**DATA ENTRIES**

★ ★ ★ ★

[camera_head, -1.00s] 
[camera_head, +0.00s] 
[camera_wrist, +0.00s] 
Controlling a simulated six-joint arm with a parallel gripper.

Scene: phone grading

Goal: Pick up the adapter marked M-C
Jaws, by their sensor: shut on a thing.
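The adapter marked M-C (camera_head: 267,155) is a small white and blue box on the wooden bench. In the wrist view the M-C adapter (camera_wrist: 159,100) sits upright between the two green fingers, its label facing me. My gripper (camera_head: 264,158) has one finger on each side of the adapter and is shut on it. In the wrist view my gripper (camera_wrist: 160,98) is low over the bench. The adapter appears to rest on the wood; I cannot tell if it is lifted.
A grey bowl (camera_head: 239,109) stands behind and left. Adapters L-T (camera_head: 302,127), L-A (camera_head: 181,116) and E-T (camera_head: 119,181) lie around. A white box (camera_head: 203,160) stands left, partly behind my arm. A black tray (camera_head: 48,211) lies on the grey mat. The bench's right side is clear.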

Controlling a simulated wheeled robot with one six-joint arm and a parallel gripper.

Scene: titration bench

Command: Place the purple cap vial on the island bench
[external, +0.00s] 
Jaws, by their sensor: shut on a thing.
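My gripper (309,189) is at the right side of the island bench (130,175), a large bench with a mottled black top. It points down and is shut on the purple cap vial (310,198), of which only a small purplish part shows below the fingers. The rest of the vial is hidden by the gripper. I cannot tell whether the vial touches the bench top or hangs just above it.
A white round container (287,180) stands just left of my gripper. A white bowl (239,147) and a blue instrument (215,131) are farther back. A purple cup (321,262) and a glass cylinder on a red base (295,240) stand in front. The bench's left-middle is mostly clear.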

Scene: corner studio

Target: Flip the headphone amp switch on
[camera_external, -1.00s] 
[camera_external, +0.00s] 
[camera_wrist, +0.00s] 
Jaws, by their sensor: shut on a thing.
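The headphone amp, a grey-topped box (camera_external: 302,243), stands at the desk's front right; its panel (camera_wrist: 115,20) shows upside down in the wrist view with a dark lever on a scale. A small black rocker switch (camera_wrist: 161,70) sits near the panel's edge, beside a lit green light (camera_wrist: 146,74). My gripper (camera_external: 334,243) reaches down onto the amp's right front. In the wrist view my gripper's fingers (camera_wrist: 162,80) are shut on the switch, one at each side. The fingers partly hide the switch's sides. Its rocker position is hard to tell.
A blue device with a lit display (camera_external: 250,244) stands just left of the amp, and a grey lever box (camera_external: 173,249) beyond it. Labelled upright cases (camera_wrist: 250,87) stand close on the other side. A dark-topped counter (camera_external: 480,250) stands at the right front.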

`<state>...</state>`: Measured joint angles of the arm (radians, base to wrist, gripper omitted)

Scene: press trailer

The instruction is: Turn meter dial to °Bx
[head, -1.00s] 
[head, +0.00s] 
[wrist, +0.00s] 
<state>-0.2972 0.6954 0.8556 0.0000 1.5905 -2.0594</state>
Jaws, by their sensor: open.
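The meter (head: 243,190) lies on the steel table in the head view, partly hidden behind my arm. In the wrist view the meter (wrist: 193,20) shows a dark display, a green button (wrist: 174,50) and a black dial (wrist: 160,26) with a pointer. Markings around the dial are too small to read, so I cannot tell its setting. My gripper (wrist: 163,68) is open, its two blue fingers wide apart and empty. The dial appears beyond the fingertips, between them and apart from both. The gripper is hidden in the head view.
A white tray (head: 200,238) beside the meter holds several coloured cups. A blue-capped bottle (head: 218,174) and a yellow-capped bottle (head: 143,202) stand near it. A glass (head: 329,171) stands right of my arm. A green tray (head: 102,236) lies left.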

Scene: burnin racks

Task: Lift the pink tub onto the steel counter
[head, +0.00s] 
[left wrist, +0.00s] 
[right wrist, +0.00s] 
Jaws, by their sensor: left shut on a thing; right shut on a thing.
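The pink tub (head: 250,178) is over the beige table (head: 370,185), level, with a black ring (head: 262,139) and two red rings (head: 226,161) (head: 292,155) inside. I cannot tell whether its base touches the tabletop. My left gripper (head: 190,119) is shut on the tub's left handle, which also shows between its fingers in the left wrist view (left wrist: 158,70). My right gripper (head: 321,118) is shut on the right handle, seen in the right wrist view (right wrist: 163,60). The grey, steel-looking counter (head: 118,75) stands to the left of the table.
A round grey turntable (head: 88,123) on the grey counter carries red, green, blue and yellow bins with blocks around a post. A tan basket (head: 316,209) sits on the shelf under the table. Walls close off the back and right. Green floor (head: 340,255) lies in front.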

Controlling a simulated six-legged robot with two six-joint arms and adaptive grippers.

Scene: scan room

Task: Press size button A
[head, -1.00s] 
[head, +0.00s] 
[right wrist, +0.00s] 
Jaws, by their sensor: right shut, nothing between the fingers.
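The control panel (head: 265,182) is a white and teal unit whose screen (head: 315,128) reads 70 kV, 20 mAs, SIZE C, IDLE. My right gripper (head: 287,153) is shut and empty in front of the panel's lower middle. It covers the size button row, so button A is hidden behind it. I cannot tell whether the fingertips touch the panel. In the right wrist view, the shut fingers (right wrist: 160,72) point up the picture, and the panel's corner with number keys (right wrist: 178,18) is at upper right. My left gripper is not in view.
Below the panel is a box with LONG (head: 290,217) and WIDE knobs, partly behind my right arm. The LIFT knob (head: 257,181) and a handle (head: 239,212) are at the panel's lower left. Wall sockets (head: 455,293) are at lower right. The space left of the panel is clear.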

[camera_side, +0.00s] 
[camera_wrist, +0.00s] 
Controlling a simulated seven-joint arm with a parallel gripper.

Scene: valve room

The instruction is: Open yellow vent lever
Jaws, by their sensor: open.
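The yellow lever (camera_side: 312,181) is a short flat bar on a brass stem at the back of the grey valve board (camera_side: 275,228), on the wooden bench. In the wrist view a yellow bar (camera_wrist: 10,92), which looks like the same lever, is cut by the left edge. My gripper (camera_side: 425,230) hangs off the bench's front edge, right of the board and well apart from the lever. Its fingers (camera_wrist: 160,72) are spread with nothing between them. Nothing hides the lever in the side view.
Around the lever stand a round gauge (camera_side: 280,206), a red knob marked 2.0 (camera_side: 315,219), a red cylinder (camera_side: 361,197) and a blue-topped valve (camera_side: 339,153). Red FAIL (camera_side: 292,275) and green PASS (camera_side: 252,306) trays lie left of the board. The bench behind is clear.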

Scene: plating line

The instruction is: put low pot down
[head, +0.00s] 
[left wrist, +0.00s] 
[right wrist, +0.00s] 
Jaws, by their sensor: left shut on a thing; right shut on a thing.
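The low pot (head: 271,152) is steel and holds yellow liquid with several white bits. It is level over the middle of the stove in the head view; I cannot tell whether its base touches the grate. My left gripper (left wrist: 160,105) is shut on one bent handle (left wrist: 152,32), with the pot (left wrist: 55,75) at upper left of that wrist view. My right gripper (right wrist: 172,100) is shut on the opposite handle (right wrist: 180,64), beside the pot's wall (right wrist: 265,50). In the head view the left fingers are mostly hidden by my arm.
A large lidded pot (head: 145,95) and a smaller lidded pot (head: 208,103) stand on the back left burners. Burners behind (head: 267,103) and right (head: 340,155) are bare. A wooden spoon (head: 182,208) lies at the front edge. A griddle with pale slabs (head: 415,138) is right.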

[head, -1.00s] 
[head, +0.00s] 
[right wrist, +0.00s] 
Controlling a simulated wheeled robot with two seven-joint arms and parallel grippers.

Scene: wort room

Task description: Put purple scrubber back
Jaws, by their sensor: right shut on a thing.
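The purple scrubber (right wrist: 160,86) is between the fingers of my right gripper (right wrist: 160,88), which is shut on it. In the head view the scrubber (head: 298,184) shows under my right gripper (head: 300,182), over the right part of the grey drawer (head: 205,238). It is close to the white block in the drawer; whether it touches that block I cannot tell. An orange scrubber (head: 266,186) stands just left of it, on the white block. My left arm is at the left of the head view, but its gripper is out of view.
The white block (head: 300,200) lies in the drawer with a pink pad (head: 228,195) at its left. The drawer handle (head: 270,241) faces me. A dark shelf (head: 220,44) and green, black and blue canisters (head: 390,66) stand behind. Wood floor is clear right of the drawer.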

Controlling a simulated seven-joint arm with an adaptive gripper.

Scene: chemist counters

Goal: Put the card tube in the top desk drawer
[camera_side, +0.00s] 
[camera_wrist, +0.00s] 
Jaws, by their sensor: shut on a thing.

★ ★ ★ ★

**WRITTEN EXERCISE**
Among the lines of the material, find those that hold the word "Controlling" and copy them.

**PROBLEM SOLUTION**
Controlling a simulated six-joint arm with a parallel gripper.
Controlling a simulated wheeled robot with one six-joint arm and a parallel gripper.
Controlling a simulated six-legged robot with two six-joint arms and adaptive grippers.
Controlling a simulated seven-joint arm with a parallel gripper.
Controlling a simulated wheeled robot with two seven-joint arms and parallel grippers.
Controlling a simulated seven-joint arm with an adaptive gripper.

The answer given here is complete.